In fact, this move away from tiled-up unit-spam, the overall reduced numbers of military units and (more importantly) the way that the game underlines the way units develop through XP-gathering and consequent upgrades, makes you an awful lot more aware of just what kinds of firepower your Civ is brandishing.
And as for the old complexities of piling your little chaps into boats and setting them off across a few tiles of water for a jolly boy's holiday beating up Roman scum, at a certain point of maritime tech, discovery units develop the ability to travel short distances in self-created boats. The days of countless turns in which you were nothing but a glorified ferry operator seem to have been partly erased.
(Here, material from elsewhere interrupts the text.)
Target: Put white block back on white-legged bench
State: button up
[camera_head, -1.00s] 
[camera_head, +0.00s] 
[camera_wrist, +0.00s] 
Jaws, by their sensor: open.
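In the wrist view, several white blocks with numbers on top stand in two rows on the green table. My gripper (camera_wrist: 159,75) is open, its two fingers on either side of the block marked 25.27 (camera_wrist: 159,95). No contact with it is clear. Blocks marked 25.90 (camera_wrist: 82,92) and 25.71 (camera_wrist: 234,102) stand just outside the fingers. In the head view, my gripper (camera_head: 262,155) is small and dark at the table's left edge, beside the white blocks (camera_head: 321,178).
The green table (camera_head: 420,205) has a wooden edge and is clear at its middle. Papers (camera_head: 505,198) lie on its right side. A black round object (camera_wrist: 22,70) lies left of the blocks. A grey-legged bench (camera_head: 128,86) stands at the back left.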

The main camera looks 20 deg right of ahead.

If there's something within Civ V that I'm yet to be convinced by then it's City States: independent, one-city power blocks that are there to be allied with or trampled underfoot. On one hand, they provide an excellent way of expanding early on without the need to build Settlers (an alternative being to establish them as puppet regimes) but to an extent they also seem to get in the way of the traditional argy-bargy with the civilisations that are your direct competitors.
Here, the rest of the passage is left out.